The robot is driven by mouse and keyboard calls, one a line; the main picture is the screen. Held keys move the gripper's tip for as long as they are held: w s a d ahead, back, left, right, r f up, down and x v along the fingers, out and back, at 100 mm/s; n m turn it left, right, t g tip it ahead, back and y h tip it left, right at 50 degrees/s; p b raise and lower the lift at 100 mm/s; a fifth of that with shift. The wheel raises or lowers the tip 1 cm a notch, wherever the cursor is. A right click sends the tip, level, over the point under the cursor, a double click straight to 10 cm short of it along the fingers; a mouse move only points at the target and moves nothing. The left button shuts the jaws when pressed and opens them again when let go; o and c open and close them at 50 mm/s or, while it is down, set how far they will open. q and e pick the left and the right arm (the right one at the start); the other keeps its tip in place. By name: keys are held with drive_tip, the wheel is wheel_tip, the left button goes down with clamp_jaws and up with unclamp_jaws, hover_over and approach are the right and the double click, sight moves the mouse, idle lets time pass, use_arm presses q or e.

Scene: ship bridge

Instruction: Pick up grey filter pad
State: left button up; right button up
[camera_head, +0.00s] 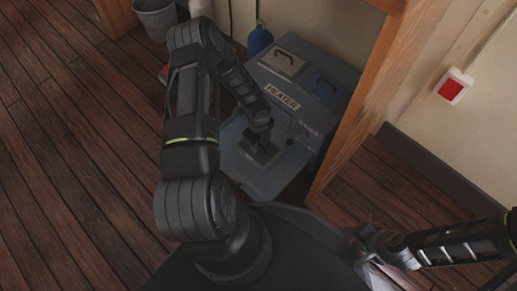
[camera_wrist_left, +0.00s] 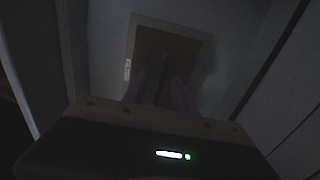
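My left arm reaches over the grey heater box (camera_head: 308,112), and my left gripper (camera_head: 262,155) points down into an open recess or tray at its front. A flat rectangular pad with a pale border, likely the grey filter pad (camera_wrist_left: 196,42), lies below the fingers in the dim left wrist view. My left gripper (camera_wrist_left: 162,92) shows there as two fingers with a dark gap between them, over the pad's near part. It looks open; contact with the pad cannot be made out.
On the heater's top are a grey panel with a dark handle (camera_head: 283,63) and a blue one (camera_head: 325,88). A blue bottle (camera_head: 259,40) and a bucket (camera_head: 155,17) stand behind. A wooden post (camera_head: 362,110) rises close on the right. The plank floor at left is clear.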

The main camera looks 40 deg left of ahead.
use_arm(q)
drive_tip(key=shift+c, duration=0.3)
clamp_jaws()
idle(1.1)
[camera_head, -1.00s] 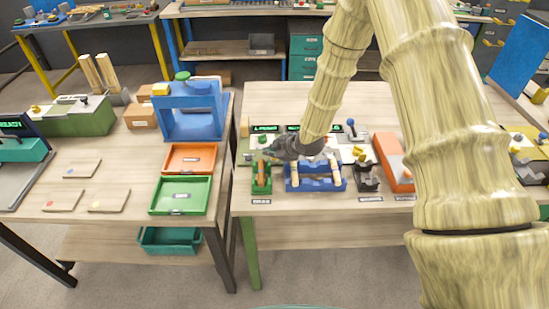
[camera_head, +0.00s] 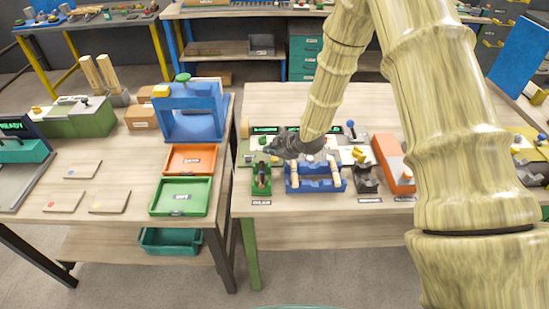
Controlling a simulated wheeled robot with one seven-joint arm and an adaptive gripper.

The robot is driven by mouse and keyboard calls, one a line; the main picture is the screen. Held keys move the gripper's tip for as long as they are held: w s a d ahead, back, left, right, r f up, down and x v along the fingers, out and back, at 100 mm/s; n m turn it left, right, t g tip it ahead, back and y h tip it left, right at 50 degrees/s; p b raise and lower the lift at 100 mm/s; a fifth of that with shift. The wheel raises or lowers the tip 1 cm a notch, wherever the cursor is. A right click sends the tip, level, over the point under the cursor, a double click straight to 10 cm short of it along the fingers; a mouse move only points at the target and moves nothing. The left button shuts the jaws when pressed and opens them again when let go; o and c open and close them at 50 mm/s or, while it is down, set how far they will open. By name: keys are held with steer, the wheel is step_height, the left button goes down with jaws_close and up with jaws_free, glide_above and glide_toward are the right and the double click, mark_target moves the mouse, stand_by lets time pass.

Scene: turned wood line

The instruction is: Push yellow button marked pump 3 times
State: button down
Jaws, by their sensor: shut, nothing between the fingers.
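My gripper (camera_head: 268,148) is shut and empty. It is over the left part of the light control panel at the back of the right table, near a green knob (camera_head: 262,139). A yellow part (camera_head: 360,154) shows on the panel to the right of my wrist. I cannot read any "pump" marking, so I cannot tell whether this is the pump button. My wrist and forearm hide the middle of the panel. Whether the fingertips touch anything is too small to tell.
In front of the panel stand a green holder (camera_head: 261,187), a blue cradle (camera_head: 316,185) with pale wooden pieces, a dark fixture (camera_head: 366,180) and an orange box (camera_head: 391,165). A blue press (camera_head: 190,112) and orange (camera_head: 190,147) and green trays (camera_head: 181,210) are left.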

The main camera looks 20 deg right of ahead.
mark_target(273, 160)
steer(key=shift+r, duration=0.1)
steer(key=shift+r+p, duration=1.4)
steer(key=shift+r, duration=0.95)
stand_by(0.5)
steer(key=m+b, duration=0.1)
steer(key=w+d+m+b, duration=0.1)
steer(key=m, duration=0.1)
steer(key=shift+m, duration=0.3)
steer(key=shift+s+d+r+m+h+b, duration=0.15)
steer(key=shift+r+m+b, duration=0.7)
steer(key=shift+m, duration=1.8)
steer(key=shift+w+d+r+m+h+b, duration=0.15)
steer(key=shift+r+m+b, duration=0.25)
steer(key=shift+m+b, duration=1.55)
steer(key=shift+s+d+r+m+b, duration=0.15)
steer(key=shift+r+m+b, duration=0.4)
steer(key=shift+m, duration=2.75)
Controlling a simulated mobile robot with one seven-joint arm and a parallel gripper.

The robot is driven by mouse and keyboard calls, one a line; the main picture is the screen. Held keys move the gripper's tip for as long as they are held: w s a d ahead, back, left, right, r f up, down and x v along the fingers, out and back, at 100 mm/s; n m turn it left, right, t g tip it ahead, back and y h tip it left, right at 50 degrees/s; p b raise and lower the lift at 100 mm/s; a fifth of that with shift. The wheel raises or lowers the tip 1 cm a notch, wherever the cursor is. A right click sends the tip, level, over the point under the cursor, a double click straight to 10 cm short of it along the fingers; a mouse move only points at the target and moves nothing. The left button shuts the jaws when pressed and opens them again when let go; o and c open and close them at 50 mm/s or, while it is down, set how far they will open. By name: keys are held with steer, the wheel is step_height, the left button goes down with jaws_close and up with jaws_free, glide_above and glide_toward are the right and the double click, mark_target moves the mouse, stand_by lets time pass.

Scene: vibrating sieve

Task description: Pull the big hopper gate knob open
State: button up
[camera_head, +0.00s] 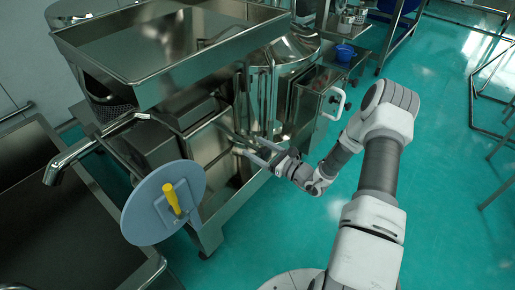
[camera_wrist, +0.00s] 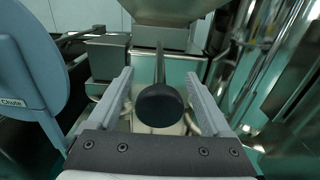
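A dark round knob (camera_wrist: 159,104) on a thin rod shows in the middle of the wrist view. It appears between the two fingers of my gripper (camera_wrist: 160,75), with a visible gap on each side. My gripper is open and holds nothing. The rod runs away from the knob toward the steel machine under a hopper-like part (camera_wrist: 168,10). In the head view my gripper (camera_head: 250,148) is at the machine's front, below the big steel hopper (camera_head: 128,88). The knob cannot be made out clearly there.
A blue-grey disc (camera_head: 143,211) with a yellow handle (camera_head: 172,198) stands left of my gripper; the wrist view shows it marked "Chute" (camera_wrist: 12,103). A steel cabinet with a white handle (camera_head: 337,104) is to the right. A steel basin (camera_head: 60,225) lies left. The green floor at right is largely clear.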

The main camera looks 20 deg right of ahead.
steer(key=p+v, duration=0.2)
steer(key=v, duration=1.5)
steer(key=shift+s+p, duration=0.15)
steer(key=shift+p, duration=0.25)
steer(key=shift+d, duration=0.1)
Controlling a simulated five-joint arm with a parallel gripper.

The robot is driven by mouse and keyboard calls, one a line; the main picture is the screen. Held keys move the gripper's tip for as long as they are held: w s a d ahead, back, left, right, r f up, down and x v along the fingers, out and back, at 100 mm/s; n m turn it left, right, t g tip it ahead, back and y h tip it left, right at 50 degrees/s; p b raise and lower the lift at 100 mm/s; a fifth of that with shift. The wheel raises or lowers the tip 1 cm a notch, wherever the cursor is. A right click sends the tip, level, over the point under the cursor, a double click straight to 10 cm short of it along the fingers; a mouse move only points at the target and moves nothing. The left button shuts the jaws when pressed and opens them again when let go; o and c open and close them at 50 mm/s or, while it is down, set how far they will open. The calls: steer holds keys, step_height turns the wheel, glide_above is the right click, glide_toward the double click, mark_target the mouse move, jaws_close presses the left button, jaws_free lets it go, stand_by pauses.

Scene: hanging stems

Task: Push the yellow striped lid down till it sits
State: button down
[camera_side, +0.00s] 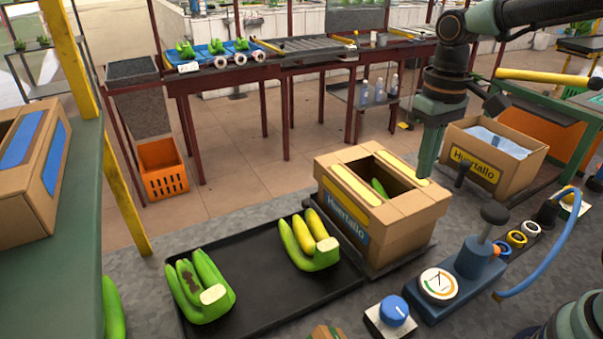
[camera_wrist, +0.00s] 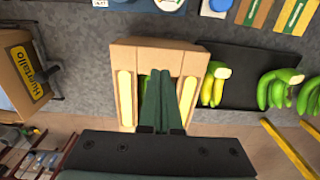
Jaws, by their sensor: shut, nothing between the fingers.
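The lid (camera_side: 368,160) is tan cardboard with a yellow stripe along each long side and an opening in the middle. It lies on top of the Huertallo box (camera_side: 340,217); I cannot tell whether it is fully down all round. In the wrist view the lid (camera_wrist: 125,98) shows both stripes, one on each side of my fingers. Green bananas show inside.
A black tray (camera_side: 265,285) with banana bunches (camera_side: 309,241) lies left of the box. A second Huertallo box (camera_side: 492,155) stands to the right. A blue hand pump with a gauge (camera_side: 438,284) and a blue knob (camera_side: 394,310) stand close in front.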

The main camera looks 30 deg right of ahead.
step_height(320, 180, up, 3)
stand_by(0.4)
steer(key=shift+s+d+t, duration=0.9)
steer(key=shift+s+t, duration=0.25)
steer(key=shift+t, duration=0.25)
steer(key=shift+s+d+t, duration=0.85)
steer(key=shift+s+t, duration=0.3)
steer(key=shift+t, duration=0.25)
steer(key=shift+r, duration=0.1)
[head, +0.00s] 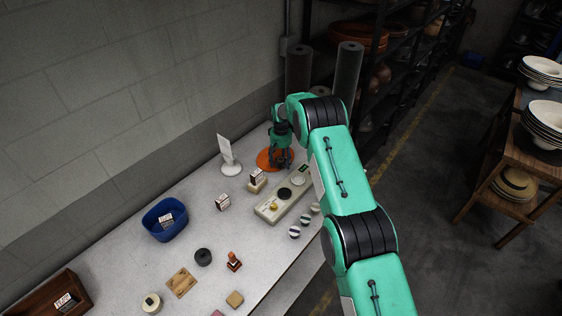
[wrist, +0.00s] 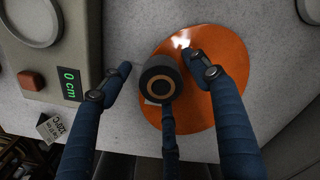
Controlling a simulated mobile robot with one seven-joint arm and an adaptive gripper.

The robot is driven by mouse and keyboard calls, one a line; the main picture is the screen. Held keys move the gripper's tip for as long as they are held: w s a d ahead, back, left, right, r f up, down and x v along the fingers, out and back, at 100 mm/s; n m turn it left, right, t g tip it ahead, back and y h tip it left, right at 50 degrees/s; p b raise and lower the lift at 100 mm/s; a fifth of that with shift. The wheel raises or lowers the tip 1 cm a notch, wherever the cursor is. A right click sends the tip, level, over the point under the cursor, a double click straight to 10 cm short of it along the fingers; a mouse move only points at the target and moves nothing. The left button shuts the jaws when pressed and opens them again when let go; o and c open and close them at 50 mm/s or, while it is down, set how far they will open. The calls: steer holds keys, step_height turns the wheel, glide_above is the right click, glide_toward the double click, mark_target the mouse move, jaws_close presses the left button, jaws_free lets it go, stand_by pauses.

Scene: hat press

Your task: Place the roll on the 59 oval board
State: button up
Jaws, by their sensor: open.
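A dark round roll (wrist: 152,88) with a tan ring on its end shows in the wrist view, at the left edge of an orange disc (wrist: 232,85). My gripper (wrist: 161,66) is open, with one finger on each side of the roll and a third below it. No grip on the roll shows. In the head view my gripper (head: 282,160) is low over the orange disc (head: 263,159) at the table's far end and hides the roll. I cannot read a 59 on anything, so I cannot tell which thing is the 59 oval board.
A pale device (head: 283,200) with a green "0 cm" display (wrist: 70,84) stands beside the disc. A white stand (head: 230,166), a blue bowl (head: 153,229), a dark round piece (head: 203,257) and a wooden plate (head: 181,283) share the table (head: 120,270). Tall dark rolls (head: 347,75) stand behind.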

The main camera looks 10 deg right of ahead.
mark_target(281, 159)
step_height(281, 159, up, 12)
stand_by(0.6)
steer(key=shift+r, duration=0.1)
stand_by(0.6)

=-=-=-=-=

PROMPT | Select every line in the material above where the string "seven" occurs, and copy it.

CORRECT ANSWER |
Controlling a simulated wheeled robot with one seven-joint arm and an adaptive gripper.
Controlling a simulated mobile robot with one seven-joint arm and a parallel gripper.
Controlling a simulated mobile robot with one seven-joint arm and an adaptive gripper.

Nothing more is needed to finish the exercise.